The Supreme Court rejected Sunak’s critical immigration plan on the 15th of November, 2023. He planned to deport people seeking asylum to Rwanda. Five judges at the Supreme Court unanimously held an appeal court ruling, that found there was a real risk of deported refugees having their claims in East African countries wrongly assessed or being returned to their source country and facing war or persecution. The ruling undermined the prime minister’s pledge to “stop the boats”. 

The problem with Rwanda is that, although a reformed country today, due to the colonial legacy and division in 1994 there was a catastrophic incident that seems incomprehensible. In just 100 days, government forces, militias, and regular citizens carried out a genocide against the Tutsi social and ethnic minority population. An estimated 800,000 to one million Tutsis were killed, and sexual violence was committed against the Tutsi women and girls. The court deemed Rwanda to be an unsafe destination for asylum claimants to the UK.

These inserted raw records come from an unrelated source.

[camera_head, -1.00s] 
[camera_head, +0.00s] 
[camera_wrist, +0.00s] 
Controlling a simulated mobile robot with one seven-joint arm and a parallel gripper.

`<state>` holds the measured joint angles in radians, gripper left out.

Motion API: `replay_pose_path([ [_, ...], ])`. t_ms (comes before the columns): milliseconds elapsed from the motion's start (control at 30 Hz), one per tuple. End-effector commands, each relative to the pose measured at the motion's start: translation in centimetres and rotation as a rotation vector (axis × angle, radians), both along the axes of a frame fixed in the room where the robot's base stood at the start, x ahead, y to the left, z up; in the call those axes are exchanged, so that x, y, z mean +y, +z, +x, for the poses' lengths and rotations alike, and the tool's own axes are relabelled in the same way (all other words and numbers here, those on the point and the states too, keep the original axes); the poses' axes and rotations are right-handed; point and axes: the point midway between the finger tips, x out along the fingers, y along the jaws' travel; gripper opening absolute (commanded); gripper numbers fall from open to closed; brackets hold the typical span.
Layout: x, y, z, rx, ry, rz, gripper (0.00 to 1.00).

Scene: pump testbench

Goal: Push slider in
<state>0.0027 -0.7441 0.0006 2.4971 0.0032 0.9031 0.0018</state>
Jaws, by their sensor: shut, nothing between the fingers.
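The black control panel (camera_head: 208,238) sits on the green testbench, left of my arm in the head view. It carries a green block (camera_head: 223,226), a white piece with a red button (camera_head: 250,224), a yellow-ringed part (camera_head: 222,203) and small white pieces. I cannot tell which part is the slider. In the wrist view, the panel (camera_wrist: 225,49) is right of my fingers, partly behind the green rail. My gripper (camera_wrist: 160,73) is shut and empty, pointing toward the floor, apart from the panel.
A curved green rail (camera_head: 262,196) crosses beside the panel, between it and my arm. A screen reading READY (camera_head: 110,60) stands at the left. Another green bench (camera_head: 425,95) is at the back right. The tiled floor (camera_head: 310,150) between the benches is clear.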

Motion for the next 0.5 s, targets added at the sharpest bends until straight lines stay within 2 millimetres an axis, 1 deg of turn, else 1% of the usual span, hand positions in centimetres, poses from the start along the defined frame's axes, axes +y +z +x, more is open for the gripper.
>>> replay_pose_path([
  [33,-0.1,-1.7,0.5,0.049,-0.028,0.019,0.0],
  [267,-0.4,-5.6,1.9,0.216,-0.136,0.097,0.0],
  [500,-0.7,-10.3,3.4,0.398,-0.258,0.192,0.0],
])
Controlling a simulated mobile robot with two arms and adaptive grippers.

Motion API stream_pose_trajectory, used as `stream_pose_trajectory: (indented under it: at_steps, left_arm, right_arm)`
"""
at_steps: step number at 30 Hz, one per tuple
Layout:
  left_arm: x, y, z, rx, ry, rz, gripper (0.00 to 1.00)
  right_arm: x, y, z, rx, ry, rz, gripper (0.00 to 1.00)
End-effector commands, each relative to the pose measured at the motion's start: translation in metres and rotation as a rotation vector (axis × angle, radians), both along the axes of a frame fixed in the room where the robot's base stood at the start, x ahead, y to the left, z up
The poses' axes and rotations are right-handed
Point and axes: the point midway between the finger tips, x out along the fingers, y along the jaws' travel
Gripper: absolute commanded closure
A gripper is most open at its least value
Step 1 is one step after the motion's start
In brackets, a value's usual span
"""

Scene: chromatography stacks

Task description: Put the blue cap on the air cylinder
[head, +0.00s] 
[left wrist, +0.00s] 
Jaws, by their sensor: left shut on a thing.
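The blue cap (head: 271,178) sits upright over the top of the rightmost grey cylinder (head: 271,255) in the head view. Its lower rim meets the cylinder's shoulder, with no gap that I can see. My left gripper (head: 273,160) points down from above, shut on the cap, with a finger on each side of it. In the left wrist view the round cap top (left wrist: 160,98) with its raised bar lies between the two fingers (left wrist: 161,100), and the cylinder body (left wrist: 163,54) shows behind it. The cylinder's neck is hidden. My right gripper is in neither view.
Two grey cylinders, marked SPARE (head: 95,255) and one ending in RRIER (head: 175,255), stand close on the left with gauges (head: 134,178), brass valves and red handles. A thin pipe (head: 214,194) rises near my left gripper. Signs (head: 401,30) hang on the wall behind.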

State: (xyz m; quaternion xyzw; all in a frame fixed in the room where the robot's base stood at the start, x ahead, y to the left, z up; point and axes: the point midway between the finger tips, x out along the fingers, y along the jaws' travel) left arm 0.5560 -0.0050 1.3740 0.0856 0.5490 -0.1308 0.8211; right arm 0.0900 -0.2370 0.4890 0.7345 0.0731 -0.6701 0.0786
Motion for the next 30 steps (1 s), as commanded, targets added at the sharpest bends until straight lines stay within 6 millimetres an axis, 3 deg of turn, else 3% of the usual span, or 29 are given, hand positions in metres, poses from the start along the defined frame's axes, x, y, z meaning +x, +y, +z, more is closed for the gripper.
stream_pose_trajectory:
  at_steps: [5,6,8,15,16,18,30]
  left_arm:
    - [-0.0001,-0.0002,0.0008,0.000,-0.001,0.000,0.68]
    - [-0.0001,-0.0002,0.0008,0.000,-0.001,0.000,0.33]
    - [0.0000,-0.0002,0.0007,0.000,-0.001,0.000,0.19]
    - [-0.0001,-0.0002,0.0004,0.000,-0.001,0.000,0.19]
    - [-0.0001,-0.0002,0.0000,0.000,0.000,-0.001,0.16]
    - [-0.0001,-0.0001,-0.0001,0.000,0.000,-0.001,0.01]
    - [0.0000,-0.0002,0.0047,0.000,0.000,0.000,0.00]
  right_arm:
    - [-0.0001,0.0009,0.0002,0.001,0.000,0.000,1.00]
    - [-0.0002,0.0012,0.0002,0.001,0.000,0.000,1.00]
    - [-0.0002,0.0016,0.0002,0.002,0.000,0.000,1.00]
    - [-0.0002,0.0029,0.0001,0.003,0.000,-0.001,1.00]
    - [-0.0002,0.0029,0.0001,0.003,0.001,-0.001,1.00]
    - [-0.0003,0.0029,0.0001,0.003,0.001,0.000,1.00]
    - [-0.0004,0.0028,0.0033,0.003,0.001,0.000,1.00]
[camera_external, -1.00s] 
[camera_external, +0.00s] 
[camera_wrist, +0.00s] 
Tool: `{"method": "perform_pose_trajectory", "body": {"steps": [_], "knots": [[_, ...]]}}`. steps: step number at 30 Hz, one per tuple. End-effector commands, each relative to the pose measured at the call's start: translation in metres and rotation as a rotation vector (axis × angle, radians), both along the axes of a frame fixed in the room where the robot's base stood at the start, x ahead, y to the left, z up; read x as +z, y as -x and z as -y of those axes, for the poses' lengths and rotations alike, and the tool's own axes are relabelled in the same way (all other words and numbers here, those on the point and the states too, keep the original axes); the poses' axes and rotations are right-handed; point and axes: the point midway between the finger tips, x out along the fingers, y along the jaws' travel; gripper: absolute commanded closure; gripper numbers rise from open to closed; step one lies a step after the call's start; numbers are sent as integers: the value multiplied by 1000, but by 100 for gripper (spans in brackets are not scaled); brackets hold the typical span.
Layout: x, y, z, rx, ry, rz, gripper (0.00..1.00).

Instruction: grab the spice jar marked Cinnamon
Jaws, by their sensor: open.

The government claimed that the £140 million scheme to ship asylum seekers off to Rwanda would be a key deterrent for the growing number of involuntary migrants reaching the UK by illegally crossing the Channel. The ruling came after the Home Secretary, Suella Braverman, released an incendiary letter accusing the Prime Minister of breaking an agreement to insert clauses into the UK law that would have “blocked off” legal challenges under the ECHR and the human rights act. Braverman said “if we lose the Supreme Court, an outcome that I have consistently argued we must be prepared for, you will have wasted a year and an act of Parliament only to arrive back at square one”. Regardless, the polls show that immigration is a major concern of British Voters. later that day Sunak held a press conference, and announced emergency legislation to declare Rwanda safe, and hinted at further action, declaring he would not allow a “foreign court to block our ability to get these flights off”. 

Although Sunak respects the ruling of the supreme court he still strives to cling to the Tory manifesto pledge for the United Kingdom to decrease the amounts of asylum seekers reaching the British waters. This has been a serious set-back for him.